Entries from a robot dataset.
— start —

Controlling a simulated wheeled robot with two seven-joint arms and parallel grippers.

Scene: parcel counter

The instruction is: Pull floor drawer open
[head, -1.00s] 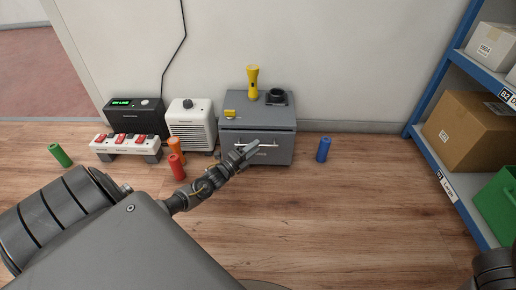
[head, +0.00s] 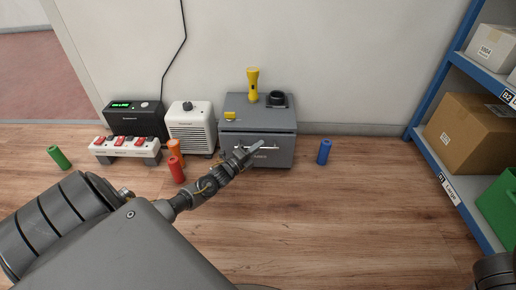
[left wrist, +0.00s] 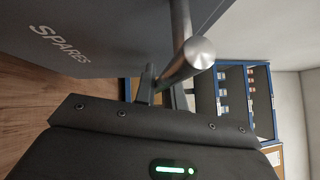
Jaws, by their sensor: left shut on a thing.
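The grey floor drawer (head: 276,157) is the front of a low grey cabinet (head: 285,121) against the wall, and it looks closed in the head view. Its pale bar handle (head: 283,149) runs across the front. My left gripper (head: 249,152) is at the left part of this handle and shut on it, partly hiding it. In the left wrist view the round handle bar (left wrist: 186,61) lies at the fingers, close to the drawer front marked SPARES (left wrist: 100,25). My right gripper is out of view.
A yellow torch (head: 252,84) and a black cup-like holder (head: 276,99) are on the cabinet. A red tube (head: 176,170) and an orange tube (head: 175,149) stand left of it, a blue tube (head: 324,152) right. A shelf rack (head: 432,158) stands right. Floor before the drawer is clear.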

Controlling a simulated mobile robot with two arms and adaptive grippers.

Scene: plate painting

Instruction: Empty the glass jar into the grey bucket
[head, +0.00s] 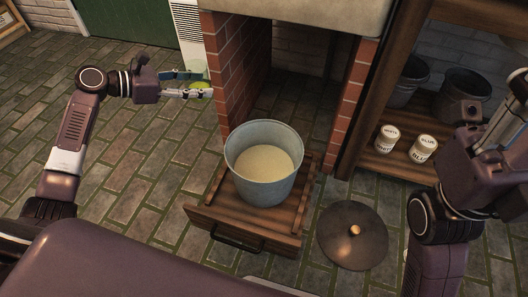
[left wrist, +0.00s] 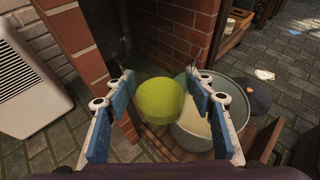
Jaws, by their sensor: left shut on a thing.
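The grey bucket (head: 236,163) stands upright on a wooden drawer-like platform and holds a pale cream content; it also shows in the left wrist view (left wrist: 237,112). My left gripper (head: 200,90) is shut on a yellow-green, rounded thing, which seems to be the glass jar (left wrist: 163,115). The fingers stand on both sides of it in the left wrist view. It is up and to the left of the bucket in the head view, apart from it. Its opening is not clear. My right gripper (head: 503,125) is at the right edge, partly cut off; its fingers are unclear.
Brick pillars (head: 225,75) rise behind the bucket. The wooden platform (head: 240,228) has a handle in front. A dark round lid (head: 352,248) lies on the floor. Two white labelled jars (head: 423,149) and dark buckets (head: 465,85) stand on a shelf. The floor at left is clear.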

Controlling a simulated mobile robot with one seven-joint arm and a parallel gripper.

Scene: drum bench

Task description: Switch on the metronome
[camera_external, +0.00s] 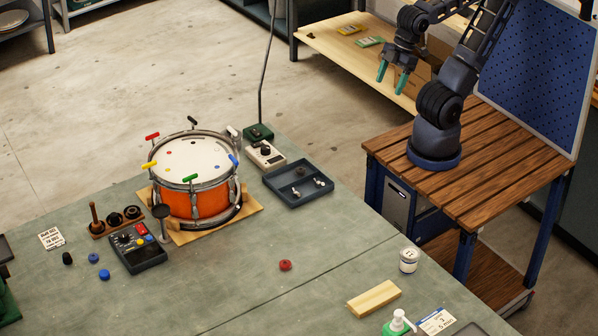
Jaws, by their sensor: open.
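No thing here is plainly marked as the metronome. A dark control box (138,247) with red, yellow and blue buttons and a knob lies on the green bench in front of the drum. A small beige box (265,155) with a dark knob stands to the right of the drum. Either could be the metronome; I cannot tell which, nor read any switch state. My gripper (391,77) has green fingers, spread apart and empty. It hangs high at the upper right, well away from both boxes.
An orange drum (190,204) with coloured keys around its rim stands on a wooden board. A blue-grey tray (299,184) with small metal parts lies beside the beige box. A green box (258,133) stands behind it. A red knob (285,265) lies on the open middle of the bench.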

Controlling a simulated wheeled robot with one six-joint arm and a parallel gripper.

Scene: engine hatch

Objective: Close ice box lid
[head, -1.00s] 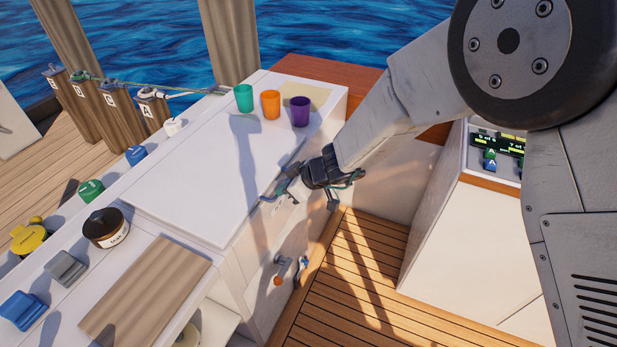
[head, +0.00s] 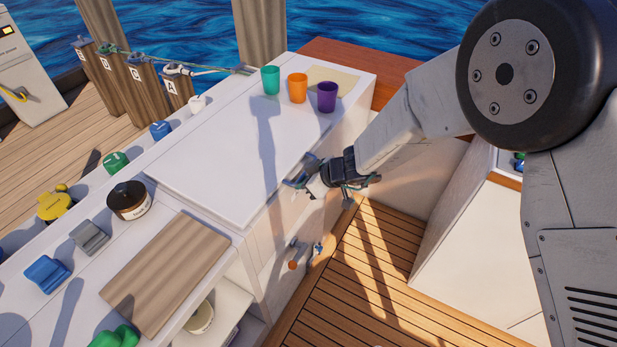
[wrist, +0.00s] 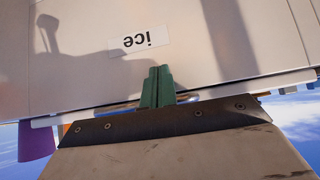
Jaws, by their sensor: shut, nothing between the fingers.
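The ice box lid (head: 215,165) is a white panel lying flat on the white counter in the head view, with no open gap that I can see. My gripper (head: 303,176) is beside the counter's front edge, close to the lid's right side. In the wrist view, my gripper's green fingers (wrist: 157,84) are shut together and hold nothing. They point at a white face bearing an upside-down "ice" label (wrist: 155,41). Whether the fingertips touch this face I cannot tell.
Teal (head: 270,80), orange (head: 297,88) and purple (head: 327,97) cups stand at the counter's far end. A dark-lidded jar (head: 129,201) and a wooden board (head: 165,272) are at the near end. The slatted deck (head: 370,270) right of the counter is open.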

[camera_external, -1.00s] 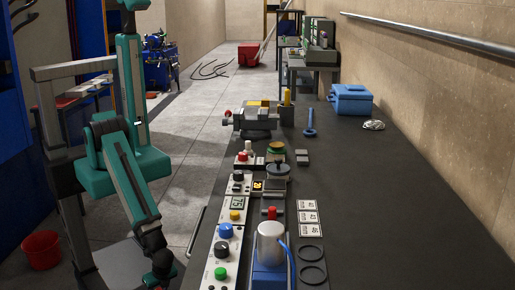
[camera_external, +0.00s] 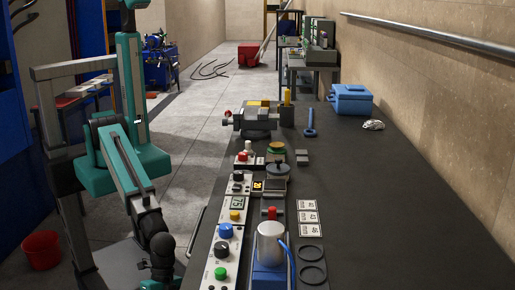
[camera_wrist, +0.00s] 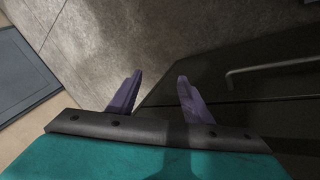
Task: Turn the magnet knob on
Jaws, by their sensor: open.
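A white control strip (camera_external: 212,285) runs along the bench's left edge. Labels are too small to read, so I cannot tell which is the magnet knob. My gripper (camera_wrist: 160,76) is open and empty in the wrist view, its two purple fingers apart. In the external view my wrist is left of the strip, apart from it; the fingers cannot be made out there. No knob shows in the wrist view.
The wrist view shows the floor (camera_wrist: 185,30) and a dark cabinet front with a bar handle (camera_wrist: 270,68). A metal cylinder on a blue base (camera_external: 268,278) stands right of the strip. A vise-like machine (camera_external: 252,120) sits farther back. The bench's right side is mostly clear.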

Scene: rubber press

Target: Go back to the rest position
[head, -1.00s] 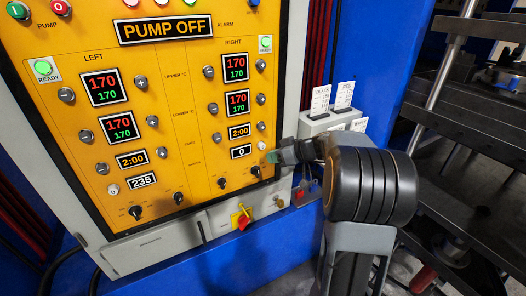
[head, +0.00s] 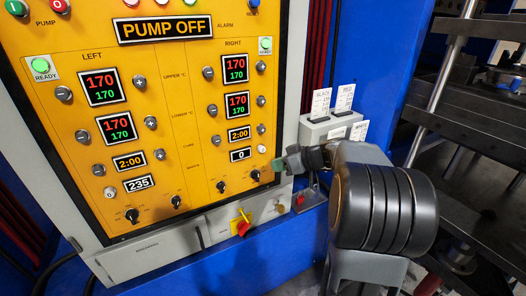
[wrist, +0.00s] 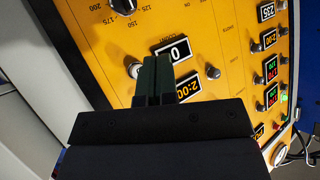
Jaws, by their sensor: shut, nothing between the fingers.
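My gripper (head: 277,165) is at the lower right edge of the yellow control panel (head: 165,130) in the head view, beside the right column's lower dials. In the wrist view my gripper (wrist: 154,62) is shut and empty, its two dark green fingers together. The fingertips overlap the panel near the "0" display (wrist: 172,50) and a white button (wrist: 134,70). I cannot tell how far the tips are from the panel face. The pump display (head: 165,29) reads PUMP OFF.
A grey holder with BLACK and RED cards (head: 330,128) stands just right of the panel, behind my arm. A red and yellow switch (head: 241,225) sits below the panel. Dark press plates (head: 470,125) fill the right side.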

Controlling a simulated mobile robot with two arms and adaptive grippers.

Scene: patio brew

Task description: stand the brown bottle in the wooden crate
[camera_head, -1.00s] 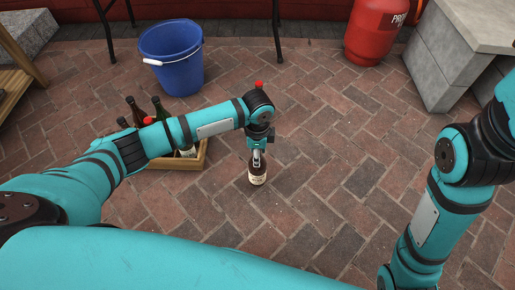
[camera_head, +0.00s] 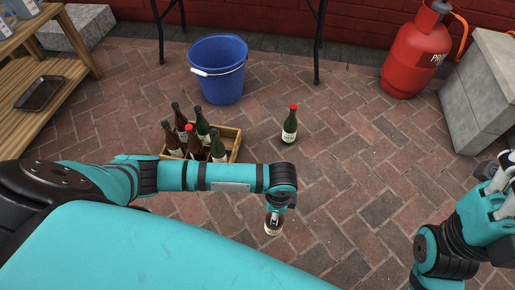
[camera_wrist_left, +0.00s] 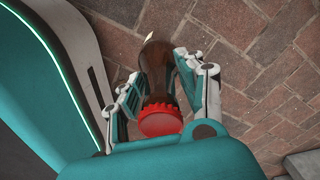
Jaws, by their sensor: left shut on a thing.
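My left gripper (camera_head: 274,214) is shut on the brown bottle (camera_head: 273,229), seen at the near middle in the head view. In the left wrist view the bottle (camera_wrist_left: 156,80) shows dark brown glass and a red cap between the fingers (camera_wrist_left: 158,90). I cannot tell whether its base touches the bricks. The wooden crate (camera_head: 233,148) stands left of and beyond the gripper, its near side hidden by my left arm. It holds several dark bottles. My right gripper (camera_head: 496,180) is at the right edge, empty as far as I see; its finger opening is unclear.
A green bottle with a red cap (camera_head: 289,126) stands on the bricks right of the crate. A blue bucket (camera_head: 220,80) stands behind the crate. A red gas cylinder (camera_head: 414,55) and grey block counter (camera_head: 485,100) are right. A wooden shelf (camera_head: 50,85) is left. Middle-right paving is clear.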

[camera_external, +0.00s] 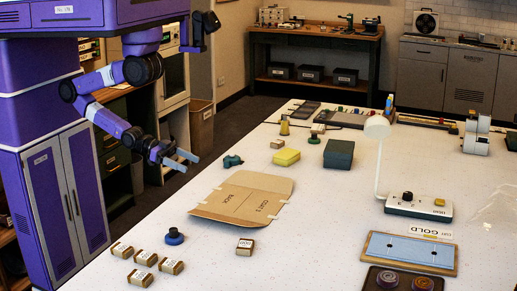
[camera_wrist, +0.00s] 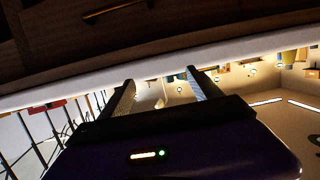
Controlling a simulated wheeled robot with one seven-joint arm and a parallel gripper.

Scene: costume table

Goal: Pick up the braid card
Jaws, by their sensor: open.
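I cannot tell for sure which thing is the braid card; no readable label names it. Small tan blocks with white labels (camera_external: 143,258) sit at the table's near left, and another labelled block (camera_external: 245,247) sits apart to their right. Their print is too small to read. My gripper (camera_external: 188,162) is open and empty, in the air beside the table's left edge, well away from these blocks. In the wrist view both fingers of my gripper (camera_wrist: 160,90) stand apart with nothing between them.
A folded cardboard sheet (camera_external: 240,197) lies mid-table, with a blue knob-like piece (camera_external: 174,237) near it. A yellow block (camera_external: 286,157), a dark green box (camera_external: 338,154) and a lamp (camera_external: 418,206) stand beyond. A blue-panelled board (camera_external: 410,250) and a dark tray (camera_external: 371,280) lie at near right.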

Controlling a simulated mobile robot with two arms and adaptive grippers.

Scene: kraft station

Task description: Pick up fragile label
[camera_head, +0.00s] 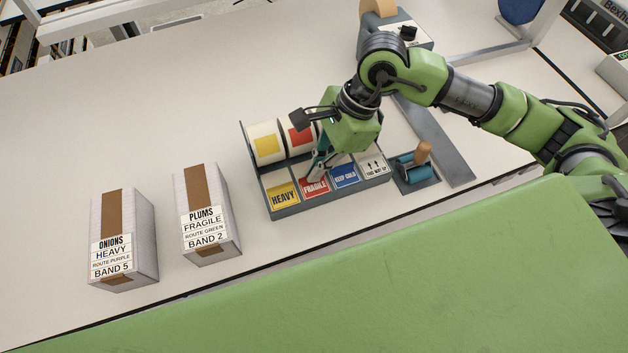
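The red fragile label (314,188) lies in the second compartment from the left of the grey label tray (290,212). My right gripper (316,174) points down over it, its fingertips at or just above the label's upper part. Whether the fingers touch the label, and whether they are apart or closed, I cannot tell, because the green gripper body hides them in part. My left gripper does not show.
Beside it lie a yellow heavy label (282,195), a blue label (345,177) and a white label with arrows (374,166). Label rolls (265,143) stand behind. A teal roller tool (414,166) is to the right. Two boxes, onions (122,238) and plums (206,213), stand left.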

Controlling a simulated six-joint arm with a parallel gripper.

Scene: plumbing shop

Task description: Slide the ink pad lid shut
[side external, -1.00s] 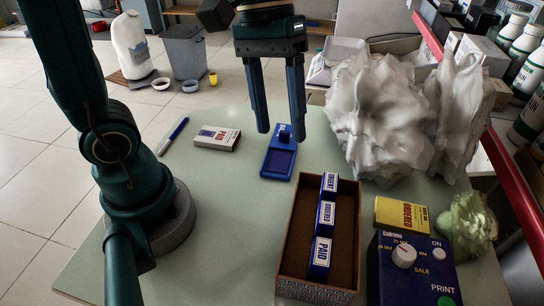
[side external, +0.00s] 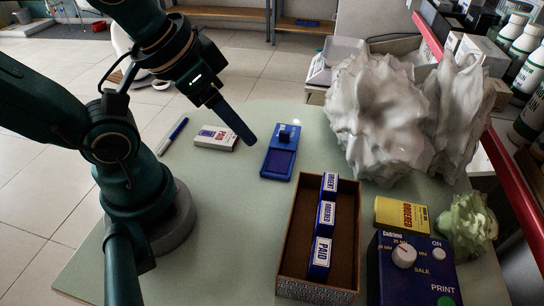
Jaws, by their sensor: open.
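The blue ink pad (side external: 279,162) lies on the pale green table, its dark pad surface showing in the near part. Its lid (side external: 287,135), with a small raised block on top, sits at the far end, so the pad is uncovered. My gripper (side external: 249,140) is to the left of the ink pad, above the table and tilted, seen edge-on so that one finger covers the other. It is open and holds nothing. A small gap shows between the fingertip and the ink pad in the picture.
A white and red box (side external: 215,138) and a blue pen (side external: 173,135) lie to the left. An open box with stamps (side external: 341,195) stands in front. Crumpled white bags (side external: 380,115), a yellow box (side external: 402,214) and a blue device (side external: 412,270) are right. Front-left table is clear.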

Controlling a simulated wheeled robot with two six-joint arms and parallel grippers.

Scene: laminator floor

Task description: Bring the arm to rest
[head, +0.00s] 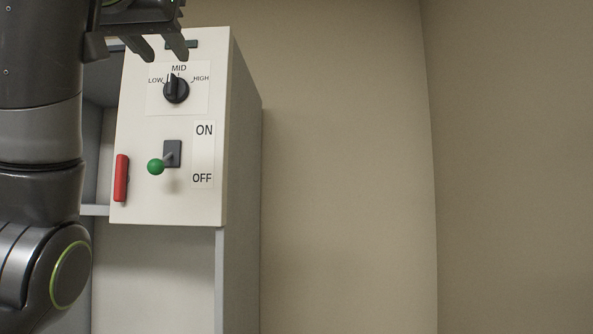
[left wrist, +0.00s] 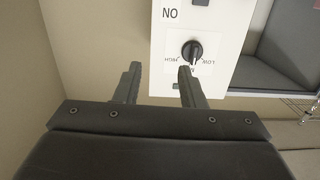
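My left arm comes in at the left of the head view. My left gripper (head: 160,48) is at the top, in front of the panel's upper edge. In the left wrist view its two fingers (left wrist: 157,84) are apart with nothing between them. The white control panel (head: 135,135) has a black dial (head: 176,89) marked LOW, MID, HIGH, pointing close to MID. The dial also shows in the left wrist view (left wrist: 192,50), just beyond the fingers. A lever with a green knob (head: 156,166) sits beside the ON and OFF label, nearer OFF. My right gripper is not in view.
A red handle (head: 121,178) is at the panel's lower left. The panel is on a grey cabinet (head: 238,270). A bare beige wall (head: 350,150) is to the right, with free room in front. A wire rack (left wrist: 300,105) shows at the right of the left wrist view.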

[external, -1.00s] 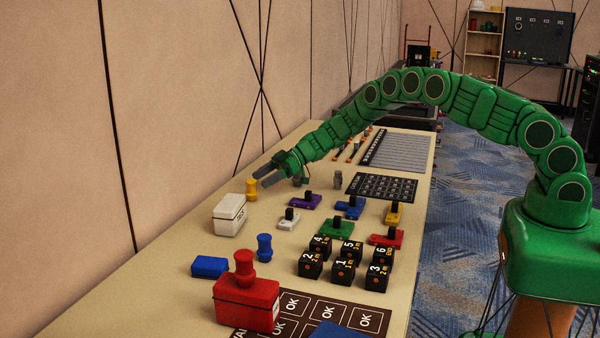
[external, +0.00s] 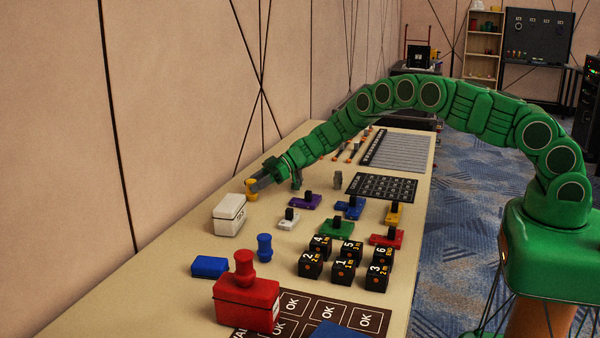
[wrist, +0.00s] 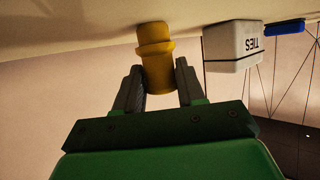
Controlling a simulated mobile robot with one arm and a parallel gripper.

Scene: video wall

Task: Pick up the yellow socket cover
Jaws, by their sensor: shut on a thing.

— end —

What to produce. Read the entries and select each line where the word "Controlling" is found.

Exercise result.
Controlling a simulated wheeled robot with two seven-joint arms and parallel grippers.
Controlling a simulated mobile robot with two arms and adaptive grippers.
Controlling a simulated mobile robot with one seven-joint arm and a parallel gripper.
Controlling a simulated wheeled robot with one six-joint arm and a parallel gripper.
Controlling a simulated mobile robot with two arms and adaptive grippers.
Controlling a simulated wheeled robot with one seven-joint arm and a parallel gripper.
Controlling a simulated mobile robot with two arms and adaptive grippers.
Controlling a simulated six-joint arm with a parallel gripper.
Controlling a simulated wheeled robot with two six-joint arms and parallel grippers.
Controlling a simulated mobile robot with one arm and a parallel gripper.

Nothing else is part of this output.